So we’re walking, we’re walking, waiting for the little paved Forest Service road to dump onto a major highway.

Spoiler alert: it didn’t.

Storytime started to get a bad feeling. What if this road is 20 miles straight to Lone Pine? What if there is no more traffic? My stomach sank.

Within minutes, a truck came around the corner and I forced my thumb out in the most desperate hitchhiking motion I could muster. Oh god please stop please stop please stop.

The guy pulled over and pointed to the bed of the truck. We jumped in with pure elation and we were off, traveling away from the trail at 50 miles per hour. I looked over at Storytime. He had his eyes closed and his head tilted back and a small smile on his lips. We felt gratitude.

The feeling faded a bit as the road took several hairpin turns down the Sierra’s to the valley floor sans guardrails. Our pickup truck cruised at what felt like 90 mph along the edge of the drop-off and I thought, “Yeah, I could die happy.”

We cruised through the Alabama Hills, used as the backdrop in several old Western movies, Star Wars and Django Unchained. We hopped out on the street corner in Lone Pine and scoured the town for a hotel room. We heard rumors that the town was booked up, but we snagged a little room at the Trails Motel and an excellent dinner at the Chinese Restaurant. We clinked frosty beer mugs and congratulated each other on our good fortune.
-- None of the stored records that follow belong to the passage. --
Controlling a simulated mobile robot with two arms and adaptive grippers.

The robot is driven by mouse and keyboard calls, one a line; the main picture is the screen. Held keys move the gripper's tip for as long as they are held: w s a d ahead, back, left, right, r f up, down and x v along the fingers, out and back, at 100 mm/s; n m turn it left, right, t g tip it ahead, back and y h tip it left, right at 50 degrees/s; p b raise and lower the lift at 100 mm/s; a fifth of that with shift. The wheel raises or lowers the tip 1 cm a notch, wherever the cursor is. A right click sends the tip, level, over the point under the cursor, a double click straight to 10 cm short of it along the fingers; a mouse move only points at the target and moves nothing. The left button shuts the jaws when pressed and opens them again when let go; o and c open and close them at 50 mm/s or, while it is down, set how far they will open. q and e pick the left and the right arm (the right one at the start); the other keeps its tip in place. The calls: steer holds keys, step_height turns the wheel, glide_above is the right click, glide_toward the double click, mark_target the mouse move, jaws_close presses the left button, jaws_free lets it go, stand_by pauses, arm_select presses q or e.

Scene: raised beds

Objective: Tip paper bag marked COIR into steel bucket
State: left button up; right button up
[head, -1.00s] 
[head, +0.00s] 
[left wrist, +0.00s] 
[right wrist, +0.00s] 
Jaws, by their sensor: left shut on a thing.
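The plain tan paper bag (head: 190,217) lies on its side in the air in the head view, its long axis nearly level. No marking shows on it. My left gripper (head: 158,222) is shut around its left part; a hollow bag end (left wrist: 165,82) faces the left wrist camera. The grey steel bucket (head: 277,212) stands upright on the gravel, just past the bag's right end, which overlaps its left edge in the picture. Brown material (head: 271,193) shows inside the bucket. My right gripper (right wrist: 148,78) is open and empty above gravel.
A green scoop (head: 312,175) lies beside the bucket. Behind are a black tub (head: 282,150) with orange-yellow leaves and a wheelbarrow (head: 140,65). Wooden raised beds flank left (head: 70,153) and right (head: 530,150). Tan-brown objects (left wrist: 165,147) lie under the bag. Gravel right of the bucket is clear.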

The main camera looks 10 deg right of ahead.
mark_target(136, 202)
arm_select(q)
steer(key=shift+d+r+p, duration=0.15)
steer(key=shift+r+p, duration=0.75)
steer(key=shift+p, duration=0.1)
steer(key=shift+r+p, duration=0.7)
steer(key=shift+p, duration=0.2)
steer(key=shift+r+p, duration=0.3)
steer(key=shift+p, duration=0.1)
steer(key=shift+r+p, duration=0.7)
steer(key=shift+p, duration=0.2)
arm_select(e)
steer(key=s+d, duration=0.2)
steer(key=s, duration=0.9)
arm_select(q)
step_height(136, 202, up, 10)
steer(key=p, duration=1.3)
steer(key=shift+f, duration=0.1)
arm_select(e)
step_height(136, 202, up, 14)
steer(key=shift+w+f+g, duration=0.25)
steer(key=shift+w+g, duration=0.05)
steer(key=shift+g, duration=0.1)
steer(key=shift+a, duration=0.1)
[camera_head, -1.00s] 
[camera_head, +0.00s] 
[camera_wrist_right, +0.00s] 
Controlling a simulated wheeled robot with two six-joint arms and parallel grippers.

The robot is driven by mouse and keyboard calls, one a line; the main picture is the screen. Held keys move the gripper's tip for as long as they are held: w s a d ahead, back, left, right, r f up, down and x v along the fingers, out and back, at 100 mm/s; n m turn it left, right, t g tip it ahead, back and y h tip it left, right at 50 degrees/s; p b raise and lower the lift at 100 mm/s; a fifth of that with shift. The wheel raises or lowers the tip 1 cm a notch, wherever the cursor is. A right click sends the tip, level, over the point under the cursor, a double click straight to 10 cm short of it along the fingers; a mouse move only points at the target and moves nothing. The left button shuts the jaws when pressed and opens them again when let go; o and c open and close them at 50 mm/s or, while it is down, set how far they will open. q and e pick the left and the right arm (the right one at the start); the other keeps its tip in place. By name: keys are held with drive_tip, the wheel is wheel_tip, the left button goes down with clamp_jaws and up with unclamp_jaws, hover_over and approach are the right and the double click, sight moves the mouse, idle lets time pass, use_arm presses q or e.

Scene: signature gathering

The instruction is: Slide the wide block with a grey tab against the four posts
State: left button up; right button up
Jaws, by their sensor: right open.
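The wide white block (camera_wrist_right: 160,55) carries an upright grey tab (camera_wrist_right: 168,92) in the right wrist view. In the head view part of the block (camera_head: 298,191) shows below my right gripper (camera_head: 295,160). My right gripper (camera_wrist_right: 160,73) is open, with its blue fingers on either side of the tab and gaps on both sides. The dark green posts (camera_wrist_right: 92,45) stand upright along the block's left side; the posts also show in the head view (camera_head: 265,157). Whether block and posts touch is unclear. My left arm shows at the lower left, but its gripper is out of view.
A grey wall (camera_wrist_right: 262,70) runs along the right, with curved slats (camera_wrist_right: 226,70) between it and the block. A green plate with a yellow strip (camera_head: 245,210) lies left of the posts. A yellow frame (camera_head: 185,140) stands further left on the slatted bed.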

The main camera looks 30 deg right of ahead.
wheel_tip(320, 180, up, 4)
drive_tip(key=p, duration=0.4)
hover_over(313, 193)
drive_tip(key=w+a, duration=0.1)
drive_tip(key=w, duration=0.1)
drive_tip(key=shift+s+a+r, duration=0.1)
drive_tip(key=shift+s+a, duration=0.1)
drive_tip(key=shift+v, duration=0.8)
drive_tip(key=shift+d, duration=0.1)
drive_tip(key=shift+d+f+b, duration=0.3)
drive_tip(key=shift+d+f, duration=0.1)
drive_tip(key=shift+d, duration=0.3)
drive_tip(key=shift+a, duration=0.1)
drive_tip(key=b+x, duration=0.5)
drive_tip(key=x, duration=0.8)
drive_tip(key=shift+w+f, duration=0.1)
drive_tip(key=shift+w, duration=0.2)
When we resume the trail on Monday morning, it will take us up to the top of Mount Whitney (the highest point in the Lower 48), over Forester’s Pass (elev. 13,000 ft), into the snowy high Sierra’s and to Vermillion Valley Ranch. It will take eight days of food (a seemingly impossible amount of weight to carry on such harsh terrain), all crammed into one tiny bear canister.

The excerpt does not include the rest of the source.